[Vm-dev] Question about process preemption during longJump

Mon Apr 22 17:42:23 UTC 2013

On Mon, Apr 22, 2013 at 2:37 AM, Guillermo Polito <guillermopolito at gmail.com
> wrote:

>
>
>
>
> On Tue, Apr 16, 2013 at 8:12 PM, Eliot Miranda <eliot.miranda at gmail.com>wrote:
>
>>
>> Hi Guillermo,
>>
>> On Tue, Apr 16, 2013 at 8:27 AM, Guillermo Polito <
>> guillermopolito at gmail.com> wrote:
>>
>>>
>>> Hi!

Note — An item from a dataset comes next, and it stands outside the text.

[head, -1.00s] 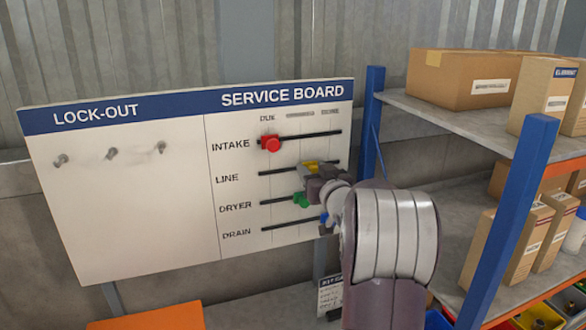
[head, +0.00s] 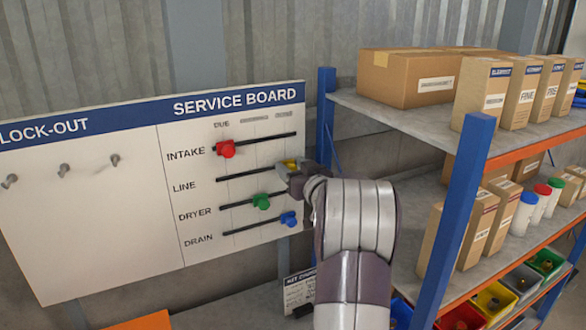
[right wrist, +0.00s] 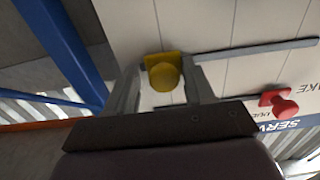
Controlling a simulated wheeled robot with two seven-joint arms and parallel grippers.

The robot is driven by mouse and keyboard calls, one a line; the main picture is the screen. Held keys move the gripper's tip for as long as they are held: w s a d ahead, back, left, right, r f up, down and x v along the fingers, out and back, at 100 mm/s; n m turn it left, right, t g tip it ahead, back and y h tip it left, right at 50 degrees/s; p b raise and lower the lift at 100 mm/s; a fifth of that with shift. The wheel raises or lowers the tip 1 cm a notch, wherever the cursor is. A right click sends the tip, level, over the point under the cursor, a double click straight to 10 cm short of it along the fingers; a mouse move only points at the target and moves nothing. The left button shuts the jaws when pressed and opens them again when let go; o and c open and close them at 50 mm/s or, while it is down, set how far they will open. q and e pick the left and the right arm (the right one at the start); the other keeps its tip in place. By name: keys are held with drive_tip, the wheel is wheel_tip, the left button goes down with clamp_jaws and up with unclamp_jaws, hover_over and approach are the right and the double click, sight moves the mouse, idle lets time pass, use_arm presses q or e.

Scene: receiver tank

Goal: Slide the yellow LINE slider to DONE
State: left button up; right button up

I'm looking at some code from StackInterpreter, and the given piece
>>> of code raised a question I cannot fully answer:
>>>
>>> longUnconditionalJump
>>> | offset |
>>>  offset := (((currentBytecode bitAnd: 7) - 4) * 256) + self fetchByte.
>>> localIP := localIP + offset.
>>> (offset < 0 "backward jump means we're in a loop; check for possible
>>> interrupts"
>>>  and: [*localSP < stackLimit*]) ifTrue:
>>> [self externalizeIPandSP.
>>>  self checkForEventsMayContextSwitch: true.
>>>  self browserPluginReturnIfNeeded.
>>>  self internalizeIPandSP].
>>> self fetchNextBytecode
>>>
>>> What does the (localSP < stackLimit) condition stand for? What is its
>>> intention when deciding to make (or not) a context switch?
>>>
>>
>> The Cog and Stack VMs steal a technique from Peter Deutsch's PS and HPS
>> VMs which combines the stack page overflow check on method entry with the
>> check for events.  Internally these VMs run Smalltalk on a small set of
>> stack pages (this is to do with going fast by using a
>> call-instruction-based inline cache, and needing to implement contexts,
>> mapping stack frames to contexts as needed).
>>
>
> Yeap, that I understood (given my limitations, haha) from your blog :).
>
>
>> Periodically the VM needs to break out of executing Smalltalk and check
>> for events (the VMs heartbeat)., and this is done by setting the stackLimit
>> to the highest possible value ((all ones)
>>
>
> Then, my question is: When does the VM decide it needs to do a context
> switch? In other words, when does it decide to put the stack limit to
> 0xffffffff ?
>

These two things are separate.  The VM decides to do a context switch when
either the current process blocks (Semaphore wait) or when another
higher-priority process to become runnable.  Another process becomes
runnable either when a higer-priority process is resumed (via the resume
primitive) or when a semaphore a higher-priority process is waiting on gets
signalled, either via an even (the active delay expiring in the VM, an I/O
event, etc) or via a primitive (Semaphore signal).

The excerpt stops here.